Make an exact copy of the lines, leaving the pictures out.

— START OF RECORDS SUPPLIED —

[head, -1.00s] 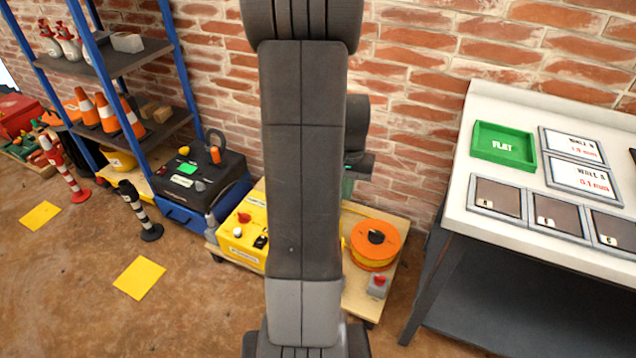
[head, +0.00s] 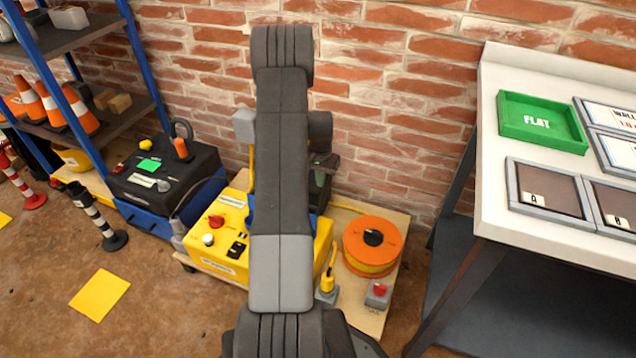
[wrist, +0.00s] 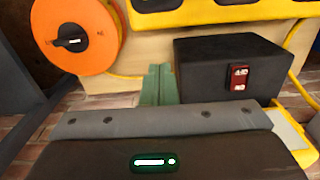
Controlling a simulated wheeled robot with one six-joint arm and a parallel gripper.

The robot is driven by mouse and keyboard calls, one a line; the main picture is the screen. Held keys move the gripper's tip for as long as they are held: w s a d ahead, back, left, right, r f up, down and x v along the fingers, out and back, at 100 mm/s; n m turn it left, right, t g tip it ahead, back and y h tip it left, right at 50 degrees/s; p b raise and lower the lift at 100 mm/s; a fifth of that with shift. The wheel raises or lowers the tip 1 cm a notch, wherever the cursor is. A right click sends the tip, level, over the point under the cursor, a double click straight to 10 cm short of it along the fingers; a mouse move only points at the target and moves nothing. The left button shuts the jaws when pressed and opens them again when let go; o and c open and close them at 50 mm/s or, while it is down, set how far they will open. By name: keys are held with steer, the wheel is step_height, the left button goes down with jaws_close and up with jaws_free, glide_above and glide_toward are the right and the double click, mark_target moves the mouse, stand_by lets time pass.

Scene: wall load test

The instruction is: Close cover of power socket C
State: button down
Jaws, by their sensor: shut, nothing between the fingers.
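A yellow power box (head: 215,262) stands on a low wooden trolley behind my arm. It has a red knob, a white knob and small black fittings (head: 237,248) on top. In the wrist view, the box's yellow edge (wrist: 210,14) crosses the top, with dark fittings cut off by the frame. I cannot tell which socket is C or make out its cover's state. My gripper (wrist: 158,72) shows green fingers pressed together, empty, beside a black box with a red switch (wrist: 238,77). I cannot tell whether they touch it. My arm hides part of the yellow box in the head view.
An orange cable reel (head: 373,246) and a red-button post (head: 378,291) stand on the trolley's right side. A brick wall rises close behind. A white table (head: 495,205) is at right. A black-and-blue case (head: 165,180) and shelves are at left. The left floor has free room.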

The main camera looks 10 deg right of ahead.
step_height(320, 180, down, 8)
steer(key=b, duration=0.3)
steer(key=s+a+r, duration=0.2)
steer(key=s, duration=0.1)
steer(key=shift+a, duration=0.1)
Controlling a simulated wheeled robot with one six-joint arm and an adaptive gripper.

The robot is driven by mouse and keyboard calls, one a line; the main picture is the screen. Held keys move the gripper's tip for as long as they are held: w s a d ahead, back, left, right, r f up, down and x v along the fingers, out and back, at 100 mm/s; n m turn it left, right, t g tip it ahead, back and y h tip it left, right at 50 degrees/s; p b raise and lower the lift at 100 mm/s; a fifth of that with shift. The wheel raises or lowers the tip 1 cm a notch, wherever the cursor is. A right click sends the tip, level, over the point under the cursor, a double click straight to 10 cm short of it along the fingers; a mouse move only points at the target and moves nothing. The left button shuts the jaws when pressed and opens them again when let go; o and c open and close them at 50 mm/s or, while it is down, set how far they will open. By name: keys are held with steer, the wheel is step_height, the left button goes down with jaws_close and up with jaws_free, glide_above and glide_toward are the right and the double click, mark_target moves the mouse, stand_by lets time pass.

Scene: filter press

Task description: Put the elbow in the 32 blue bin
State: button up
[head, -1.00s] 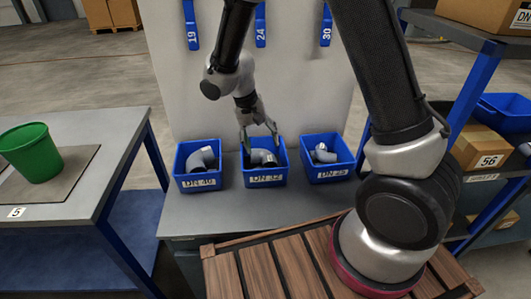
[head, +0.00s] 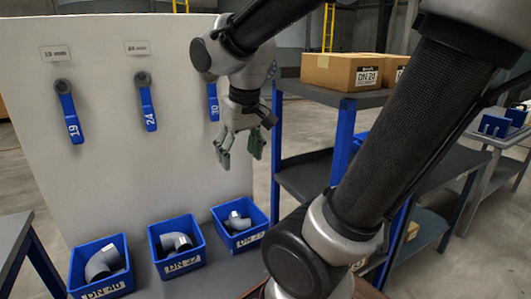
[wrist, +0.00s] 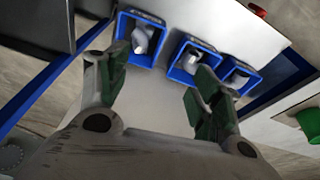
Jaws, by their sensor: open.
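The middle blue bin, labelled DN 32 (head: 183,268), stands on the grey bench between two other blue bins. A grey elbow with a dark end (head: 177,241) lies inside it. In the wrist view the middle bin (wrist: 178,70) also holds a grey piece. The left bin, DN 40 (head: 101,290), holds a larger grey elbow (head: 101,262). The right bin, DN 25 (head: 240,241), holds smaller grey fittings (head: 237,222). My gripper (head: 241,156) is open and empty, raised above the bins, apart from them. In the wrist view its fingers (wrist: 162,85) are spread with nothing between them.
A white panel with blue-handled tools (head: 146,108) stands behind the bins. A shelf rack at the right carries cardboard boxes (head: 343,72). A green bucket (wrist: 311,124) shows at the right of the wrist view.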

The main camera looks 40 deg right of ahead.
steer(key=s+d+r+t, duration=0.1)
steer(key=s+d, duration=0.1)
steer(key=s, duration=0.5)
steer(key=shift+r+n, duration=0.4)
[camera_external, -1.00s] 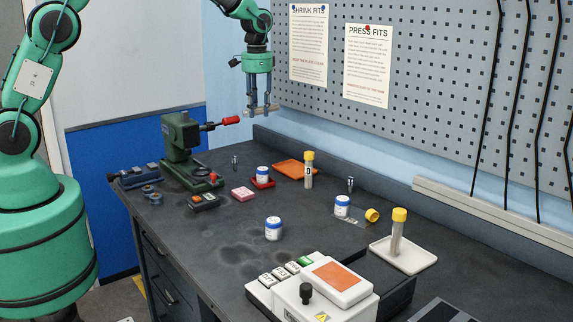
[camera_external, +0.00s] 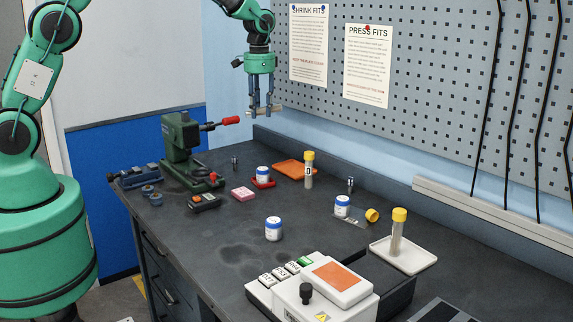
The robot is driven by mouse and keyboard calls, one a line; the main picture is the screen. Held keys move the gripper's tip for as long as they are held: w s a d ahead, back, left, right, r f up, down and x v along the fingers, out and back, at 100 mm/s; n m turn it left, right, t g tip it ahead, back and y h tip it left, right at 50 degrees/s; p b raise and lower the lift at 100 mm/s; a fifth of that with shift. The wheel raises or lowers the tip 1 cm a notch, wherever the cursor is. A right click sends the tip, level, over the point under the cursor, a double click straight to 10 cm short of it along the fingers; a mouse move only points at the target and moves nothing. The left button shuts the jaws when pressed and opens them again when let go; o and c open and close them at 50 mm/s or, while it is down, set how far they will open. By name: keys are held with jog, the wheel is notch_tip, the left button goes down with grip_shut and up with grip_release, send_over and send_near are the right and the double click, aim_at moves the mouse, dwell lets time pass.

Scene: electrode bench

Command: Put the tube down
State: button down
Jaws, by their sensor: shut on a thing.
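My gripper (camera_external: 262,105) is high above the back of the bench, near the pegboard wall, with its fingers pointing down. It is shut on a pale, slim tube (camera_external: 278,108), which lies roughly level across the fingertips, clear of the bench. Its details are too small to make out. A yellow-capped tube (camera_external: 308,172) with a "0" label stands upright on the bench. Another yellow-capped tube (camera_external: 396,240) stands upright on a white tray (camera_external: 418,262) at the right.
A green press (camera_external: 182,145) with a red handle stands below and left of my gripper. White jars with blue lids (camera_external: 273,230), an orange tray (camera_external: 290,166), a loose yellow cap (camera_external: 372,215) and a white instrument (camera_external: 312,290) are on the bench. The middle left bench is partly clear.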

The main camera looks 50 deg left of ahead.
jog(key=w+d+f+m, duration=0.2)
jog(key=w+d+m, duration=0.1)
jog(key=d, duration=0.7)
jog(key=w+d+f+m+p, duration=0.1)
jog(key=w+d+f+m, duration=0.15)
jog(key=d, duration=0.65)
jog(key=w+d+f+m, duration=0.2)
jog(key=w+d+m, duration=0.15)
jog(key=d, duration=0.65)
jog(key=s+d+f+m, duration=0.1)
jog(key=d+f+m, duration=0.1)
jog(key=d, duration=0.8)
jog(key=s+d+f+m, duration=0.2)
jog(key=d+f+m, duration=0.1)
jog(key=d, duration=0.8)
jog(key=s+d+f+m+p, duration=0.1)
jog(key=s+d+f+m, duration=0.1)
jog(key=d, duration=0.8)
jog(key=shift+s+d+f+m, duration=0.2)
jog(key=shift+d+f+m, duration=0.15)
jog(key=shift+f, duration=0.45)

— END OF RECORDS SUPPLIED —

TASK OUTPUT —
[head, -1.00s] 
[head, +0.00s] 
[wrist, +0.00s] 
Controlling a simulated wheeled robot with one six-joint arm and a parallel gripper.

The robot is driven by mouse and keyboard calls, one a line; the main picture is the screen. Held keys move the gripper's tip for as long as they are held: w s a d ahead, back, left, right, r f up, down and x v along the fingers, out and back, at 100 mm/s; n m turn it left, right, t g tip it ahead, back and y h tip it left, right at 50 degrees/s; p b raise and lower the lift at 100 mm/s; a fifth of that with shift. The wheel raises or lowers the tip 1 cm a notch, wherever the cursor is. A right click sends the tip, level, over the point under the cursor, a double click straight to 10 cm short of it along the fingers; a mouse move only points at the target and moves nothing. The left button shuts the jaws when pressed and opens them again when let go; o and c open and close them at 50 mm/s or, while it is down, set how far they will open. By name: keys are held with steer, the wheel is step_height, the left button goes down with jaws_close and up with jaws_free, glide_above and glide_toward are the right and the double click, mark_target moves the mouse, stand_by lets time pass.

Scene: wall load test

The instruction is: Close cover of power socket C
State: button down
Jaws, by their sensor: shut, nothing between the fingers.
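A yellow power box (head: 215,262) stands on a low wooden trolley behind my arm. It has a red knob, a white knob and small black fittings (head: 237,248) on top. In the wrist view, the box's yellow edge (wrist: 210,14) crosses the top, with dark fittings cut off by the frame. I cannot tell which socket is C or make out its cover's state. My gripper (wrist: 158,72) shows green fingers pressed together, empty, beside a black box with a red switch (wrist: 238,77). I cannot tell whether they touch it. My arm hides part of the yellow box in the head view.
An orange cable reel (head: 373,246) and a red-button post (head: 378,291) stand on the trolley's right side. A brick wall rises close behind. A white table (head: 495,205) is at right. A black-and-blue case (head: 165,180) and shelves are at left. The left floor has free room.

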The main camera looks 10 deg right of ahead.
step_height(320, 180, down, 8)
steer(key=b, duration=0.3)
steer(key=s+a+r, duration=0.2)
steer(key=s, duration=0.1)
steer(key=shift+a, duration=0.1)
Controlling a simulated wheeled robot with one six-joint arm and an adaptive gripper.

The robot is driven by mouse and keyboard calls, one a line; the main picture is the screen. Held keys move the gripper's tip for as long as they are held: w s a d ahead, back, left, right, r f up, down and x v along the fingers, out and back, at 100 mm/s; n m turn it left, right, t g tip it ahead, back and y h tip it left, right at 50 degrees/s; p b raise and lower the lift at 100 mm/s; a fifth of that with shift. The wheel raises or lowers the tip 1 cm a notch, wherever the cursor is. A right click sends the tip, level, over the point under the cursor, a double click straight to 10 cm short of it along the fingers; a mouse move only points at the target and moves nothing. The left button shuts the jaws when pressed and opens them again when let go; o and c open and close them at 50 mm/s or, while it is down, set how far they will open. By name: keys are held with steer, the wheel is step_height, the left button goes down with jaws_close and up with jaws_free, glide_above and glide_toward are the right and the double click, mark_target moves the mouse, stand_by lets time pass.

Scene: filter press

Task description: Put the elbow in the 32 blue bin
State: button up
[head, -1.00s] 
[head, +0.00s] 
[wrist, +0.00s] 
Jaws, by their sensor: open.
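The middle blue bin, labelled DN 32 (head: 183,268), stands on the grey bench between two other blue bins. A grey elbow with a dark end (head: 177,241) lies inside it. In the wrist view the middle bin (wrist: 178,70) also holds a grey piece. The left bin, DN 40 (head: 101,290), holds a larger grey elbow (head: 101,262). The right bin, DN 25 (head: 240,241), holds smaller grey fittings (head: 237,222). My gripper (head: 241,156) is open and empty, raised above the bins, apart from them. In the wrist view its fingers (wrist: 162,85) are spread with nothing between them.
A white panel with blue-handled tools (head: 146,108) stands behind the bins. A shelf rack at the right carries cardboard boxes (head: 343,72). A green bucket (wrist: 311,124) shows at the right of the wrist view.

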The main camera looks 40 deg right of ahead.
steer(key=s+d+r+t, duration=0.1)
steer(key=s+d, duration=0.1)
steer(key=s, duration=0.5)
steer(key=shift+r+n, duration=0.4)
[camera_external, -1.00s] 
[camera_external, +0.00s] 
The robot is driven by mouse and keyboard calls, one a line; the main picture is the screen. Held keys move the gripper's tip for as long as they are held: w s a d ahead, back, left, right, r f up, down and x v along the fingers, out and back, at 100 mm/s; n m turn it left, right, t g tip it ahead, back and y h tip it left, right at 50 degrees/s; p b raise and lower the lift at 100 mm/s; a fifth of that with shift. The wheel raises or lowers the tip 1 cm a notch, wherever the cursor is. A right click sends the tip, level, over the point under the cursor, a double click straight to 10 cm short of it along the fingers; a mouse move only points at the target and moves nothing. The left button shuts the jaws when pressed and opens them again when let go; o and c open and close them at 50 mm/s or, while it is down, set how far they will open. By name: keys are held with jog, the wheel is notch_tip, the left button goes down with grip_shut and up with grip_release, send_over and send_near are the right and the double click, aim_at moves the mouse, dwell lets time pass.

Scene: electrode bench

Command: Put the tube down
State: button down
Jaws, by their sensor: shut on a thing.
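My gripper (camera_external: 262,105) is high above the back of the bench, near the pegboard wall, with its fingers pointing down. It is shut on a pale, slim tube (camera_external: 278,108), which lies roughly level across the fingertips, clear of the bench. Its details are too small to make out. A yellow-capped tube (camera_external: 308,172) with a "0" label stands upright on the bench. Another yellow-capped tube (camera_external: 396,240) stands upright on a white tray (camera_external: 418,262) at the right.
A green press (camera_external: 182,145) with a red handle stands below and left of my gripper. White jars with blue lids (camera_external: 273,230), an orange tray (camera_external: 290,166), a loose yellow cap (camera_external: 372,215) and a white instrument (camera_external: 312,290) are on the bench. The middle left bench is partly clear.

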The main camera looks 50 deg left of ahead.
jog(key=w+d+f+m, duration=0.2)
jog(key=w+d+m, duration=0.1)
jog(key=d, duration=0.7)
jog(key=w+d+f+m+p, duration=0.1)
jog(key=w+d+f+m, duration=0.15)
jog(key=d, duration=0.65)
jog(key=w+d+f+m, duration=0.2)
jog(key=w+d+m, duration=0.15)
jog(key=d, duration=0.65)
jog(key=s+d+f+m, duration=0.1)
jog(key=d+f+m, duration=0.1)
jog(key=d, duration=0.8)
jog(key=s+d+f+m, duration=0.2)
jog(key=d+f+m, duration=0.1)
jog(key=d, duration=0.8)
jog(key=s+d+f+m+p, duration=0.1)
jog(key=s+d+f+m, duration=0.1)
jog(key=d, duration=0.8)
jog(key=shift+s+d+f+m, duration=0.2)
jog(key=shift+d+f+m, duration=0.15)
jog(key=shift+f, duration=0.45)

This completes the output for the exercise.